--- BEGIN Excerpted data ---

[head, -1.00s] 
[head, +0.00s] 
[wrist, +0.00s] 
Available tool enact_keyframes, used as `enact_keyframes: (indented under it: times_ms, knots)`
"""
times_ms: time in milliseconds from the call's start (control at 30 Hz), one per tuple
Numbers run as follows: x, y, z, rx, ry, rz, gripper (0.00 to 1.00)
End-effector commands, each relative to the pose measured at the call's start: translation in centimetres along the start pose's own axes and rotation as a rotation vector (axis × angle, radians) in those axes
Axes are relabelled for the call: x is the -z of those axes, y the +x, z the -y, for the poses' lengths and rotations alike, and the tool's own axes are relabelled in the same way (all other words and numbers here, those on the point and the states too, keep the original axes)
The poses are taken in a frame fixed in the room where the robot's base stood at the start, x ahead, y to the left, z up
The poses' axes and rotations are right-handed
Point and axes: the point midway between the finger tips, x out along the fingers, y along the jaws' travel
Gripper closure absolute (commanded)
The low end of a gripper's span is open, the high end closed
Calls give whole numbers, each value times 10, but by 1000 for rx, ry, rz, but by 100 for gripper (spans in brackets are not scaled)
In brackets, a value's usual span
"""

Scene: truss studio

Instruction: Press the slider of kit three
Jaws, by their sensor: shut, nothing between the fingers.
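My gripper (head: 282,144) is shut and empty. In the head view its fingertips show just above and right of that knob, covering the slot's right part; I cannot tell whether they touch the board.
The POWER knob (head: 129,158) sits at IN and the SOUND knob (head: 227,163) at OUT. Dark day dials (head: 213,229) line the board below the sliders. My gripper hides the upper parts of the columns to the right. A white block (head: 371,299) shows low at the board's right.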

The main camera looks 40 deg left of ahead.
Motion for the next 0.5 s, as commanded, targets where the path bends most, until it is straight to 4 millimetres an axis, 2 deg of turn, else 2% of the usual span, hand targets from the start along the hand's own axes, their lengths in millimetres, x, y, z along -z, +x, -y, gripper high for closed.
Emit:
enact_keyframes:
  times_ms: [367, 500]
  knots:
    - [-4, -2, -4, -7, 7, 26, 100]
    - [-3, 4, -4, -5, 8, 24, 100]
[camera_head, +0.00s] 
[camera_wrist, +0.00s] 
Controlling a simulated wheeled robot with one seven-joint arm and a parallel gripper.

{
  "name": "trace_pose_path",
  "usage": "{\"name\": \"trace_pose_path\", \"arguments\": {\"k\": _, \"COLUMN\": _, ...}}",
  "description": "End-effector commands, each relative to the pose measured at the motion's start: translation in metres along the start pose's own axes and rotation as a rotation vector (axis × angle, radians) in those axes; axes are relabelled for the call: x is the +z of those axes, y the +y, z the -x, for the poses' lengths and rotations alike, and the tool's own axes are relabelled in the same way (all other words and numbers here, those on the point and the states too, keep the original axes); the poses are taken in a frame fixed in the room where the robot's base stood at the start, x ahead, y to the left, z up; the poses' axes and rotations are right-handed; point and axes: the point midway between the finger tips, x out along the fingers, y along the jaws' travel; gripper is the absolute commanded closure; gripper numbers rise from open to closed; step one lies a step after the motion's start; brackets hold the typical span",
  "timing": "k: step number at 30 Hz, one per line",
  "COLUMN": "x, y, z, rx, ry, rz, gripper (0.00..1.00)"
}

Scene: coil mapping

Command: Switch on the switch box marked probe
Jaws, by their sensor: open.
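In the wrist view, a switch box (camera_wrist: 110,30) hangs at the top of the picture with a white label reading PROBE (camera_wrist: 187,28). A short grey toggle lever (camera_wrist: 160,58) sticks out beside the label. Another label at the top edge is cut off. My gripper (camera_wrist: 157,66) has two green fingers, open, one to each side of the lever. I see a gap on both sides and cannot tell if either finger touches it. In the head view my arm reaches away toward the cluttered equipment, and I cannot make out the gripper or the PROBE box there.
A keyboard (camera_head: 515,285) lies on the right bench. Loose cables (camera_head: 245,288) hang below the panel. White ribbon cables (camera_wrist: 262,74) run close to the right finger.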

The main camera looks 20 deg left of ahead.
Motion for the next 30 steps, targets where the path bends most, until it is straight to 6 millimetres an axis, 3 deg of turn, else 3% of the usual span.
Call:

--- END Excerpted data ---

▶ [Task goal]:
What do the lines above say from the one containing "Jaws, by their sensor: shut, nothing" down to the one containing "The main camera looks 40 deg left of ahead."? Return them exactly, both end lines included, and only them.

▶ [Response for this exercise]:
Jaws, by their sensor: shut, nothing between the fingers.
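My gripper (head: 282,144) is shut and empty. In the head view its fingertips show just above and right of that knob, covering the slot's right part; I cannot tell whether they touch the board.
The POWER knob (head: 129,158) sits at IN and the SOUND knob (head: 227,163) at OUT. Dark day dials (head: 213,229) line the board below the sliders. My gripper hides the upper parts of the columns to the right. A white block (head: 371,299) shows low at the board's right.

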The main camera looks 40 deg left of ahead.

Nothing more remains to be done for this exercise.